Hempstead
church sits alone in the flat fields less than a mile
from the coast in north-east Norfolk. On a summer's day
it is a very pleasant place to be, despite the busy
traffic of tractors bringing in the harvest and
holidaymakers heading for the beach. But how different it
is in winter! For then, sea frets spread like smoke
across the bare soil, the few trees drip with damp, and
the occasional farmworker on a bike is the only movement
in the ancient, narrow lanes. It might be any century. It
seems impossible that we are less than 150 miles from
central London.
St Andrew is not a remarkable church. It is as serene as
its setting, a place where not a lot happens. Damp
greenness spots the font, but this makes it more organic,
as if the whole place is comfortably blending into the
fields. A couple of medieval angels look from a north
window into the silence. Most curiously out of place,
three massive baroque bench ends that came here from
Kings College Chapel in Cambridge. A contrast with the
homely hand-painted decalogue boards in the simple
sanctuary, the handwritten roll of honour. Such is the
setting, then, for one of East Anglia's most remarkable
art objects, the late 14th Century rood screen.
The Hempstead screen is appropriately rustic, even rough
and ready. The uneven top beam is completely unrestored,
and indeed, the whole piece has only been lightly touched
since its original construction. But the real
significance of this screen comes from the quality of the
painting. It is exquisite, and certainly on a par with
Norfolk's best at Barton Turf. Indeed, if it were in
better condition it would be as well known as the screen
there. Norfolk's most famous screen is at Ranworth, but
the painting there is certainly not as fine as that here
at Hempstead. I first came here many years ago with the
late Tom Muckley, who had seen many more screens than me.
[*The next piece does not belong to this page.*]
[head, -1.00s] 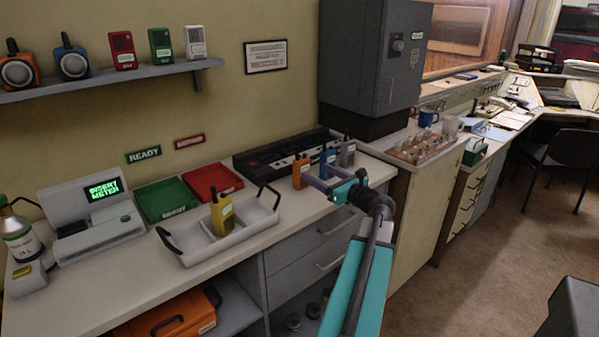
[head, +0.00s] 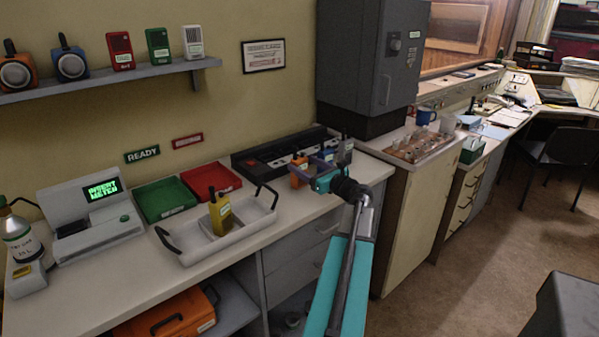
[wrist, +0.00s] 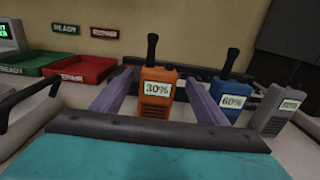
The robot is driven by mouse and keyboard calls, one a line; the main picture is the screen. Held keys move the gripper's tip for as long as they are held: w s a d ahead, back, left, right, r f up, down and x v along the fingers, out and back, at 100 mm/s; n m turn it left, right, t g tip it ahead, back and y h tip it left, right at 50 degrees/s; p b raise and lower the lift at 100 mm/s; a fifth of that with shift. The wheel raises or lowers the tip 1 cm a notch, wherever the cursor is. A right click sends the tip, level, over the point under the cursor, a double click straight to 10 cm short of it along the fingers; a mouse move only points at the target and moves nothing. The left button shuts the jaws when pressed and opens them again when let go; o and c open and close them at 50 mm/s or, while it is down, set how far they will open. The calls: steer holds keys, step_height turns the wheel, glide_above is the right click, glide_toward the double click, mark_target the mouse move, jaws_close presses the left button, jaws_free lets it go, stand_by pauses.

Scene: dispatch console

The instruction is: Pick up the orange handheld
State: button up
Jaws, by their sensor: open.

He pointed out the superb quality of the panels featuring
St Stephen and St Lawrence, and the use of that pale and
radiant blue, fabulously expensive to produce and unique
in his experience.
One winter's day in February 1982,
someone came into St Andrew and used a screwdriver to
remove one of the boards of the rood screen. It was an
image of St Eligius, patron Saint of farriers, found once
only elsewhere on a screen in East Anglia. He stands at
his forge working on the leg he has miraculously removed
from the no doubt astonished horse beside him. The panel
has never been found. But what remains tells us how
splendid the screen must have been when it was new, and
makes us mourn for what has been lost here and all over
England.
The screen dado consists of two ranges of eight panels
each, the panels arranged in pairs, some pairs
significant, others apparently not so. They are, on the
north side:
I: St Juliana - she has the devil on a halter
II: this image is lost to us
III: St Helen - little remains, but the label at the
bottom survived
IV: this image is lost to us, but enough of the label
survives to show it was probably St Agnes, possibly St
Agatha
V: St Theobald, a Bishop
VI St Denis, another Bishop - he holds his severed head
in his hands
VII: St John of Bridlington. He holds a fish, and is
curiously represented as a Bishop, which he wasn't
VIII: St Giles, with the hart he rescued sitting at his
feet
On the south side:
IX: St George, splendid with a red beard and the English
banner above his head
X: St Erasmus, rather gruesome, his entrails being wound
out on a windlass
XI: St Stephen, holding stones, the instruments of his
martyrdom
XII: St Lawrence, with a gridiron, the instrument of his
martyrdom
XIII: St Blaise, patron Saint of woolcombers, as a Bishop
XIV: St Francis as a friar, holding up his hands to show
the stigmata
XV: St Leonard, patron Saint of prisoners, in fetters
XVI: St Eligius, the stolen panel. The photograph here is
taken from the book English Church Screens by
Aymer Vallance, Batsford, 1936.
Coming back to Hempstead in the
summer of 2019 I found the church open, an act of faith.
If the Hempstead screen was in the Victorian and Albert
Museum we would all happily head down to London to see
it, but here it sits quietly in a Norfolk field awaiting
pilgrims and strangers to pay it homage.